Each Sunday, Pitchfork takes an in-depth look at a significant album from the past, and any record not in our archives is eligible. Today, we revisit one of the most ambitious albums in Brazilian history.

If you grew up in the rural area of Rio Grande de Cima back then, you probably knew the two boys as Tonho and Cacau. Whether they were playing football or marbles, swimming in the river or in one of the nearby waterfalls, they were inseparable. One afternoon, Tonho and Cacau were playing on a dirt hill when photographer Carlos da Silva Assunção Filho (better known as Cafi) drove past in a Volkswagen Bug. He braked, shouted to the boys and as the dust settled, snapped their picture. “It was like lightning,” recalls Cafi. “It’s a strong image. The face of Brazil. And it was at the time when several artists were in exile.”

Cafi didn’t catch either boys’ name that day, but when he later showed the photo to Brazilian musicians Milton Nascimento and Lô Borges, the two knew they had their record cover for their 1972 double album, Clube Da Esquina. And for many years after the fact, people thought the photo was in fact Nascimento and Borges as young boys. For the next 40 years, the boys on the album cover were a mystery throughout Brazil, one requiring a manhunt of sorts to try and track the boys down. “Someone in the car shouted at me and I smiled,” Tonho recalled some 40 years later, as a reporter and photographer had finally tracked him and his childhood friend down, even recreating the iconic photo. “I was eating a piece of bread that someone had given me, because I was starving. And I was barefoot. But I never knew I was on the cover of a record. My mother will be thrilled.
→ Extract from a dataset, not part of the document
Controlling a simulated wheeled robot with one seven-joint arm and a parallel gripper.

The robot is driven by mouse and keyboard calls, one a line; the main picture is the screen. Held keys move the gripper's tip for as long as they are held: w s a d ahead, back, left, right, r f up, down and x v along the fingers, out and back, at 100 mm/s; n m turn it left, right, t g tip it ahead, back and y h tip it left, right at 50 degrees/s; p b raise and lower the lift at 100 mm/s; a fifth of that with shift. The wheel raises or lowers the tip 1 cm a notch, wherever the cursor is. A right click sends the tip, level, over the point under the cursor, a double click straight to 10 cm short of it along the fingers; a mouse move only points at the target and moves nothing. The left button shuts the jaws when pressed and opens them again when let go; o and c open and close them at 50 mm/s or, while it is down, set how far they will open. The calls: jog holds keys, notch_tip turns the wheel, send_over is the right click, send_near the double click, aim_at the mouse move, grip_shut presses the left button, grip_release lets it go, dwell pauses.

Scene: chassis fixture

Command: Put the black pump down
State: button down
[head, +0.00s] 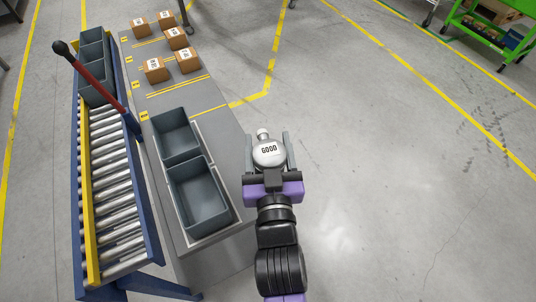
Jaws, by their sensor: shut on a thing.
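My gripper (268,145) is shut on a round, silver-grey pump-like part (267,158) with a knob at its far end and a label reading "GOOD". The part looks light metallic, not black. No black pump shows apart from it. My gripper holds the part just right of the grey table's (222,130) right edge, over the floor as seen from above. Its height cannot be told. Two dark grey bins, a far one (180,160) and a near one (203,222), sit on the table to the left and look empty.
Several brown labelled boxes (155,76) stand on the table's far part, among yellow lines. A roller conveyor (112,190) with a red, black-ended bar (92,80) and grey bins runs along the left. A green cart (490,35) stands far right. Open floor lies right.

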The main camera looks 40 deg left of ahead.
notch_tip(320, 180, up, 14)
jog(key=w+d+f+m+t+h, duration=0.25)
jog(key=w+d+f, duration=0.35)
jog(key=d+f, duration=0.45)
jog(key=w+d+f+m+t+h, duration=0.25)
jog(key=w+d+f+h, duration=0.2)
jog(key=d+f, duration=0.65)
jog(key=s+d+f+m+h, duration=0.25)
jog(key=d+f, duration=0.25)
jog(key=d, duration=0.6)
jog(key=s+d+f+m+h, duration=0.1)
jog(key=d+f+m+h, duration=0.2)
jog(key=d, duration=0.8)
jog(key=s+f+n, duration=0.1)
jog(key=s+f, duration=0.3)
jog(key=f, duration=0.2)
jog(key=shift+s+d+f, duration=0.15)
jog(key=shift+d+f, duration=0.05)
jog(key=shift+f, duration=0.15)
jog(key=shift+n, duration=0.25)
We never had a photo of me as a boy.”

While deep in the morass of a brutally repressive military regime, 1972 was a watershed moment for Brazilian pop music, or as it’s often called, MPB: Novos Baianos’ Acabou Chorare, Paulinho da Viola’s A Dança Da Solidão, the duo album from Nelson Angelo E Joyce, not to mention self-titled albums from Tim Maia, Jards Macalé, Tom Zé, and Elis Regina. And after years in exile, Tropicália heroes Gilberto Gil and Caetano Veloso returned home with career highlights in Expresso 2222 and Transa, respectively. Yet looming over them all is Clube Da Esquina, one of the most ambitious records in Brazilian music history, a double album that not only belongs in the same discussion with others in the Western canon—be it Blonde on Blonde or Exile on Main Street—but one that is even more uplifting and mystifying.

The music of Milton Nascimento ranges from the earthy to the angelic, both mysterious and plainspoken, haunting and sublime. Eumir Deodato, who provided string arrangements for Clube Da Esquina and subsequently worked with Roberta Flack, Frank Sinatra, and Kool & the Gang, heard in Nascimento parallels to classical music, but admitted: “To date I have not managed to discover the rhythmic impulse he gives to his songs. It is something new, mysterious, intriguing and challenging. Few people have a deep understanding of what Milton Nascimento’s music is.”

Such extremes befit a man whose voice is one of the most profound in 20th-century music, one that entices and inspires his fellow countrymen as well as Paul Simon, Earth, Wind & Fire, Herbie Hancock, and Animal Collective. It’s a voice resonant and well-deep yet able to soar upwards to an ethereal falsetto, one capable of shaking vibrato as well as sustaining pure tones, and wordless shrieks closer to tropical bird calls than the human voice. Or, as Elis Regina once put it: “If God sang, he would do it with Milton’s voice.”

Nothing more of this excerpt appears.